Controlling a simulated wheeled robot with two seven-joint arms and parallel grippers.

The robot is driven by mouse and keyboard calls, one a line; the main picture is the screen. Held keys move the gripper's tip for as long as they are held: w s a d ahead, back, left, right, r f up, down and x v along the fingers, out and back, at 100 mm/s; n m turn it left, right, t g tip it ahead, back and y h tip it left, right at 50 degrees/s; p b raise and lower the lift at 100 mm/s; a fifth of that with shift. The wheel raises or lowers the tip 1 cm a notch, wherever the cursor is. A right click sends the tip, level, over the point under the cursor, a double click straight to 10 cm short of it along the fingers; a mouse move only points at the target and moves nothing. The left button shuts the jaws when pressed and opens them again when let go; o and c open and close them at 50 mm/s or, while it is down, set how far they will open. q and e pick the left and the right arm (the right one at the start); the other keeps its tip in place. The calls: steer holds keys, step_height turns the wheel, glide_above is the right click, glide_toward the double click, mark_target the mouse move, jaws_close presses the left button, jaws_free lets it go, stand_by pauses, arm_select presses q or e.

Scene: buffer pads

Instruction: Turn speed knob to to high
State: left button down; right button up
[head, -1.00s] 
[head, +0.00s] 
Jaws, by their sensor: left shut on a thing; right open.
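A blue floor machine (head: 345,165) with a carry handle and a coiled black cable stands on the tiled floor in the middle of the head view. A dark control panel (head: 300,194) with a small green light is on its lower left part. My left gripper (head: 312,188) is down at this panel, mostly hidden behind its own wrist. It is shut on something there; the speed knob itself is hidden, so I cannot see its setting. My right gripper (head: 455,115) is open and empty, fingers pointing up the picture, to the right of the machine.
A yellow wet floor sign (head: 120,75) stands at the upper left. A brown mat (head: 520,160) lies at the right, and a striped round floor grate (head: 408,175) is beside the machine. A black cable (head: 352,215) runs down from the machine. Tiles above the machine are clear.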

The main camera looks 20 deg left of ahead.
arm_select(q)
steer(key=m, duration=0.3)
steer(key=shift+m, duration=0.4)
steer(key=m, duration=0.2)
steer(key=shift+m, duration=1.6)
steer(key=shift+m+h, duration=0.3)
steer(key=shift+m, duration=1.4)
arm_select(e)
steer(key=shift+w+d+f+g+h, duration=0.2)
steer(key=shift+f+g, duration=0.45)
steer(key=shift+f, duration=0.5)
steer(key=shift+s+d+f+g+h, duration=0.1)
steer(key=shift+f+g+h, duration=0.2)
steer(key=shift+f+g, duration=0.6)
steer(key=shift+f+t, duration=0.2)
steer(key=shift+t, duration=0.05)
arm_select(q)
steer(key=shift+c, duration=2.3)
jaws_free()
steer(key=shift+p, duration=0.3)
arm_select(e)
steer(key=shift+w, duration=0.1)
---
Requirements: Quote the whole listing above, leaving nothing out.

Reply:
Controlling a simulated wheeled robot with two seven-joint arms and parallel grippers.

The robot is driven by mouse and keyboard calls, one a line; the main picture is the screen. Held keys move the gripper's tip for as long as they are held: w s a d ahead, back, left, right, r f up, down and x v along the fingers, out and back, at 100 mm/s; n m turn it left, right, t g tip it ahead, back and y h tip it left, right at 50 degrees/s; p b raise and lower the lift at 100 mm/s; a fifth of that with shift. The wheel raises or lowers the tip 1 cm a notch, wherever the cursor is. A right click sends the tip, level, over the point under the cursor, a double click straight to 10 cm short of it along the fingers; a mouse move only points at the target and moves nothing. The left button shuts the jaws when pressed and opens them again when let go; o and c open and close them at 50 mm/s or, while it is down, set how far they will open. q and e pick the left and the right arm (the right one at the start); the other keeps its tip in place. The calls: steer holds keys, step_height turns the wheel, glide_above is the right click, glide_toward the double click, mark_target the mouse move, jaws_close presses the left button, jaws_free lets it go, stand_by pauses, arm_select presses q or e.

Scene: buffer pads

Instruction: Turn speed knob to to high
State: left button down; right button up
[head, -1.00s] 
[head, +0.00s] 
Jaws, by their sensor: left shut on a thing; right open.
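A blue floor machine (head: 345,165) with a carry handle and a coiled black cable stands on the tiled floor in the middle of the head view. A dark control panel (head: 300,194) with a small green light is on its lower left part. My left gripper (head: 312,188) is down at this panel, mostly hidden behind its own wrist. It is shut on something there; the speed knob itself is hidden, so I cannot see its setting. My right gripper (head: 455,115) is open and empty, fingers pointing up the picture, to the right of the machine.
A yellow wet floor sign (head: 120,75) stands at the upper left. A brown mat (head: 520,160) lies at the right, and a striped round floor grate (head: 408,175) is beside the machine. A black cable (head: 352,215) runs down from the machine. Tiles above the machine are clear.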

The main camera looks 20 deg left of ahead.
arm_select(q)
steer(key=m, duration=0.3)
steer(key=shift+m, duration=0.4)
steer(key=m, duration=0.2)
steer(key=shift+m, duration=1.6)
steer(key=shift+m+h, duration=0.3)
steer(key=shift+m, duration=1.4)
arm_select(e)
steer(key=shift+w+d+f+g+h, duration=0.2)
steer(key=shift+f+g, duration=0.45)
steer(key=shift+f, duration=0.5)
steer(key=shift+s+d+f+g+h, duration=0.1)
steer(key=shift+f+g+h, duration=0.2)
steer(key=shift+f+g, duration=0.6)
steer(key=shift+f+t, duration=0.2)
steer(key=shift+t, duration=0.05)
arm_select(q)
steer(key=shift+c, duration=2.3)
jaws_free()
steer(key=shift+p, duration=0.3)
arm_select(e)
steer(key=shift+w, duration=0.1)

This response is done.